Tal era la presión por ver quién daba más, que los dos dejaron de frecuentarse sin que, a fecha de hoy, ninguno de los dos supiera muy bien por qué.
El vacío
En todo este transcurrir, tal fue la cantidad de personas que a través del boca a boca iban llegando a su charcutería y a las que además de su petición ella colmaba con sus extras, que la pobre charcutera comenzó a sentir un gran vacío. Por fuera y por dentro.
Tanto es así, que alguno de los clientes le suplicaba que no le diera el añadido. Que él tenía bastante con lo que había pedido. Que se lo quedara para ella.
Ni con esas bastaba, ella seguía y seguía dando de más. Si se lo daba al que no lo merecía, ¿como se lo iba a quitar a quién se preocupaba por ella?
Pero todo tiene un límite, y nuestra charcutera un día se rompió. De tanto vacío, de tanta entrega, se desplomó. Así que, ese día alguien que la quería mucho, le dijo… “Charcuterina de mi corazón, no puedes seguir dando sin medida a quien lo merece y a quien no, porque acabarás mal. Debes aprender a decir que no a los demás. Y si lo prefieres, debes empezar a decirte que si a ti ” (el amigo se ve que era coach motivacional, o peor aún, cuentan las malas lenguas que era psicólogo…)
Los límites
Y así hizo. A la mañana siguiente, nuestra charcutera, harta, tras haber tocado fondo, sintiéndose furiosa y frustrada, al primer cliente de los que al inicio tanto la adulaba que apareció, le espetó un…”Hoy te daré solo lo que me pides“.
¿Adivinas que hizo el cliente (el jefe)?
Se enfureció. Se lo exigió. La amenazó con no volver más. Con decirle a todos los clientes que él le había traído que jamás volvieran. Que quien se había creído y que ella antes no era así.
¿Adivinas qué hizo nuestra charcutera?
Lloró, lloró y lloró. Se culpabilizó, siento un terror en todo su cuerpo con tan sólo imaginar que todos la dejarían de querer, que sus clientes le darían la espalda y sentía que ella sola no sería capaz de nada. A la vez se maldecía una y otra vez por haber sido tan tonta. Y a la vez, fantaseaba con la idea de volver a las andadas y volver a sacrificarse una vez más para dar y dar y compensar su falta.
Las consecuencias
Hay algo realmente cruel en el mecanismo que hace que nuestras charcuterinas y panaderinos particulares acaben por culpabilizarse cuando (ya exhaustos) piden que les sea devuelto lo que jamás deberían haber dado.

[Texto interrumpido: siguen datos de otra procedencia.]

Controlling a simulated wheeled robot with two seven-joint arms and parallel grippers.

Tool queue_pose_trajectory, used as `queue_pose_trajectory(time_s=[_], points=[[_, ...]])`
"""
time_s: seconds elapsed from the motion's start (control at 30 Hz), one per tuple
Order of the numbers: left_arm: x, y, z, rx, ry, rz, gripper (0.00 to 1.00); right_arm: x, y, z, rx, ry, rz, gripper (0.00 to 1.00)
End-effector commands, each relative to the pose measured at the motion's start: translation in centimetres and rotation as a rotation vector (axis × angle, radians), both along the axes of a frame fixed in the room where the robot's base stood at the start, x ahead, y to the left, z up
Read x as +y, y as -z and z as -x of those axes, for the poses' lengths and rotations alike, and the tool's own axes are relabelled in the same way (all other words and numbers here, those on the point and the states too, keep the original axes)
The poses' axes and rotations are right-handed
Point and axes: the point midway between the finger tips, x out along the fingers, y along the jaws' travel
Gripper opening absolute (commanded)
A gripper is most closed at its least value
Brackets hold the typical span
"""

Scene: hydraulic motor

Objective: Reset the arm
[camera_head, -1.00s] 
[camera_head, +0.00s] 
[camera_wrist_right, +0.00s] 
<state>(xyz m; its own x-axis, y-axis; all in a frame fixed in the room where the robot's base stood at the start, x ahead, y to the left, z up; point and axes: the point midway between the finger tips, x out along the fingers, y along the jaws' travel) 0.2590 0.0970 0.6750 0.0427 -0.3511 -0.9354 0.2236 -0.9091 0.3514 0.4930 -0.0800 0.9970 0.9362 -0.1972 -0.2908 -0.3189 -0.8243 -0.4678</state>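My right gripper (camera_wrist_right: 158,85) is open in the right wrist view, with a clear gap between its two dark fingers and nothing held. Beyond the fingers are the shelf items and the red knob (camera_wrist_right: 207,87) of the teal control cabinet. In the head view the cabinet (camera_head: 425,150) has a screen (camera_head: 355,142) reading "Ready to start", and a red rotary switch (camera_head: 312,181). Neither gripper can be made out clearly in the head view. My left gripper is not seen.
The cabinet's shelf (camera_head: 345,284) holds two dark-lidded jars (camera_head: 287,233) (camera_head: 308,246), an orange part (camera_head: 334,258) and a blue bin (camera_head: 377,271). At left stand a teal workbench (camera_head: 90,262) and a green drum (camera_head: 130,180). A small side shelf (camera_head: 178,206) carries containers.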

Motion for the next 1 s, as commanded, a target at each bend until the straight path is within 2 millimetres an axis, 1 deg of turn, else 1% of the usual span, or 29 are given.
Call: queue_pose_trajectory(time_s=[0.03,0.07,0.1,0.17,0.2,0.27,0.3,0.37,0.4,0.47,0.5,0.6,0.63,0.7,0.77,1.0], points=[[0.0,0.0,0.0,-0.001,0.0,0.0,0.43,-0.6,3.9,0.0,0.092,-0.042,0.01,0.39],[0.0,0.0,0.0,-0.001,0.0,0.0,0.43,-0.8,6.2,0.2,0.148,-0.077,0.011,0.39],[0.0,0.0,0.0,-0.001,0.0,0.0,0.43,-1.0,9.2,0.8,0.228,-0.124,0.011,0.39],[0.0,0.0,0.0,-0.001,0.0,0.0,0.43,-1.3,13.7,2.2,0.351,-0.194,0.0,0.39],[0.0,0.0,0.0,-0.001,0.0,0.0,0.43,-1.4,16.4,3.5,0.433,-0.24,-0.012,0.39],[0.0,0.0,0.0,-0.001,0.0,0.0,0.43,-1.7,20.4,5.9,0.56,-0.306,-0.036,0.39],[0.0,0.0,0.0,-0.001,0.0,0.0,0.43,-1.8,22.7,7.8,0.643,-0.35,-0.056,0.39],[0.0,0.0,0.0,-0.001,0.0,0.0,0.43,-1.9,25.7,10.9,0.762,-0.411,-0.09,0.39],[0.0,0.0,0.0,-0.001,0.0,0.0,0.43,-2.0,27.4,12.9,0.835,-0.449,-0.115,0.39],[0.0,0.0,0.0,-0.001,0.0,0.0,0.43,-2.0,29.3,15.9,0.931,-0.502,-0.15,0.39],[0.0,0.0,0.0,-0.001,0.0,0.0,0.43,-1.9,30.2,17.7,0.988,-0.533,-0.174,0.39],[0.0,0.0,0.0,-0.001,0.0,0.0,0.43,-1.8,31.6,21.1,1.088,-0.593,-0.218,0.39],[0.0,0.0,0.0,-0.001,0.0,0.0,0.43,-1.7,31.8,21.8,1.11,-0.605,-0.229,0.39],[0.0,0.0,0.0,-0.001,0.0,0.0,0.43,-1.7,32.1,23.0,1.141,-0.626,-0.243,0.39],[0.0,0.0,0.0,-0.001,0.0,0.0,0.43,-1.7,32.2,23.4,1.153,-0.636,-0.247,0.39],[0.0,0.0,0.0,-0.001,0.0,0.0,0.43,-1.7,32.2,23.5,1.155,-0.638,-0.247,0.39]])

Es perverso que tras tanto abuso por parte de quien recibe, ellos no sólo no encuentren agradecimiento ni reconocimiento, sino que se enfrentan al reproche, a la exigencia, a la desaprobación y a la crítica. A la amenaza y al inicio de una relación desigual y tóxica en el peor de los casos.

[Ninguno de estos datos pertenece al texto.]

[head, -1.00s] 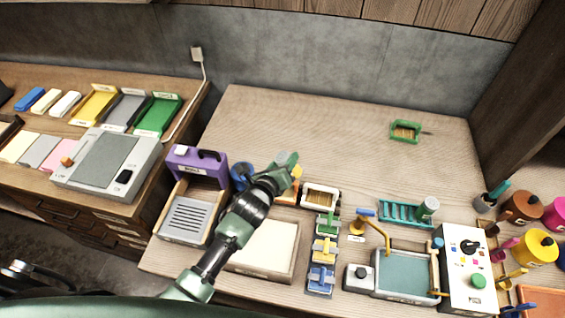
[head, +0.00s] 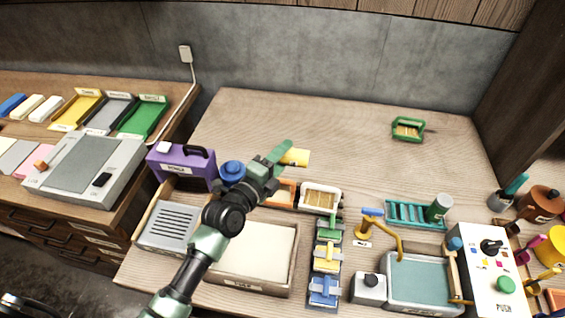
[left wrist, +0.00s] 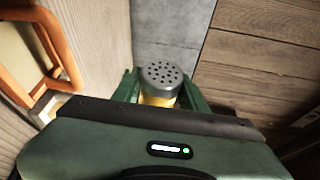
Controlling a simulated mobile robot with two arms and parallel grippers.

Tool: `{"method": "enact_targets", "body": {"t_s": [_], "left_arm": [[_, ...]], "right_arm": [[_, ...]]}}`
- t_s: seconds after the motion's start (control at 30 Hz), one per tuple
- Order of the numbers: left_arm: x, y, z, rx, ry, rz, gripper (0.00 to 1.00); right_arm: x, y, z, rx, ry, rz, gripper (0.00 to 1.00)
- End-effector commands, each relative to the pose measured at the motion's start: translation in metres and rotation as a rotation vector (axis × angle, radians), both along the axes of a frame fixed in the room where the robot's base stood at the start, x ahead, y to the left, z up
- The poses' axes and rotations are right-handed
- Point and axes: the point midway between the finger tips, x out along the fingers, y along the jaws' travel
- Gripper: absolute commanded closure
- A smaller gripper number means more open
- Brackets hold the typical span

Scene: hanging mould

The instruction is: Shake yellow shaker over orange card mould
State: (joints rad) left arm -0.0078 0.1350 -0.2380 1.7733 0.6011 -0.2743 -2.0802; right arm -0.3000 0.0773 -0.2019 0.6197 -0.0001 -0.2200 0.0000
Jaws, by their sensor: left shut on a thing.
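My left gripper (head: 284,155) is shut on the yellow shaker (head: 297,158), which it holds above the table. In the left wrist view the shaker's grey cap with holes (left wrist: 161,74) shows between the fingers, with a little of the yellow body (left wrist: 157,99) below it. The orange card mould (head: 288,192) lies in front of the gripper in the head view, partly hidden by my arm. Its orange frame (left wrist: 62,42) also shows at the left of the left wrist view. My right gripper is not in view.
A white-framed mould (head: 320,187) stands right of the orange one, and a green-framed mould (head: 408,129) lies far back. A purple case (head: 180,164) and a blue-topped item (head: 232,171) stand left of the gripper. The back middle of the table is clear.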

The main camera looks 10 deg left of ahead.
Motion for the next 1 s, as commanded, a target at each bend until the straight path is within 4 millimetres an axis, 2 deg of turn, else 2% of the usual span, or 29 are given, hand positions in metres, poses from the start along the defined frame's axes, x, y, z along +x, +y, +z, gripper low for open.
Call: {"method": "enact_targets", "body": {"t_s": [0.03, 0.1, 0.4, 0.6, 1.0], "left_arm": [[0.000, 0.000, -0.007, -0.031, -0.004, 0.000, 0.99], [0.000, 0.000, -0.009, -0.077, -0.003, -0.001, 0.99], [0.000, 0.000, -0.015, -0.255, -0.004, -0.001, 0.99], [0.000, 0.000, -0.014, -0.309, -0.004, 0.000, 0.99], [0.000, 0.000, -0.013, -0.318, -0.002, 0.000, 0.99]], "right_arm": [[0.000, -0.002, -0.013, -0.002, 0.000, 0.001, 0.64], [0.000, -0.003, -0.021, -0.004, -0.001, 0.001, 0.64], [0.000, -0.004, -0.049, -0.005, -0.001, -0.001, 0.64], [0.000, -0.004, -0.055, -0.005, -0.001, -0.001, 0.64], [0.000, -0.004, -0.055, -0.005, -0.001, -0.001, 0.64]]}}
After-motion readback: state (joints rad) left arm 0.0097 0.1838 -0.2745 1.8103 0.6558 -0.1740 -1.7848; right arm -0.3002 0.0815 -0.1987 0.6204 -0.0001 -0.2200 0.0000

Es maligno que ese perfil de cliente exigente cuando pierde sus beneficios quiera seguir llevando a nuestra charcutera a su estado original (que a todas luces está acabando con ella). Que el mismo veneno que usó para adular cuando le convino, lo utilice ahora para destruir cuando ya no le sirve.
Y peor aún, hay algo de humillante y de elevada sensación de indefensión, cuando nuestra charcutera, descubre atónita, que a la charcutera suplente no se le descolocó ni un pelo cuando le dijo al primero que vino con tono exigente: “A mi no me cuentes lo que te daba la otra, esto has pedido, esto te doy”. Alguno agachó la cabeza y nunca más musitó al respecto. Algún otro, indignado nunca volvió. – “Tanta paz lleves como la que aquí dejas” se decía asimismo en voz alta. Y se quedaba tan ancha.
Ni que decir tiene, la sorpresa que generaba en nuestra charcutera, ver la fiesta que le hacían los clientes, cuando la sustituta, decidía obsequiar con algún mínimo detalle la fidelidad de algunos de los mejores clientes.
– “Pero si es la mitad de la mitad de lo que yo les daba…” se decía a si misma, contrariada, la titular.
Moraleja
¿Cómo lo haces? ¿Cómo consigues mantenerte en tu sitio? ¿Cómo haces para que no te afecten las críticas de los clientes? ¿Cómo puedes obtener tan buen balance en la caja?
-“Mira, mi querida Charcutera, hace mucho tiempo aprendí que lo que tú no valoras, no lo valora nadie. Que está muy bien querer que los demás estén plenos, pero no está bien, si para conseguir eso yo me quedo vacía. Que nadie, excepto yo, tiene la responsabilidad de venir a darme de comer. Que cuánto mejor me cuide yo, más me cuidará el resto”.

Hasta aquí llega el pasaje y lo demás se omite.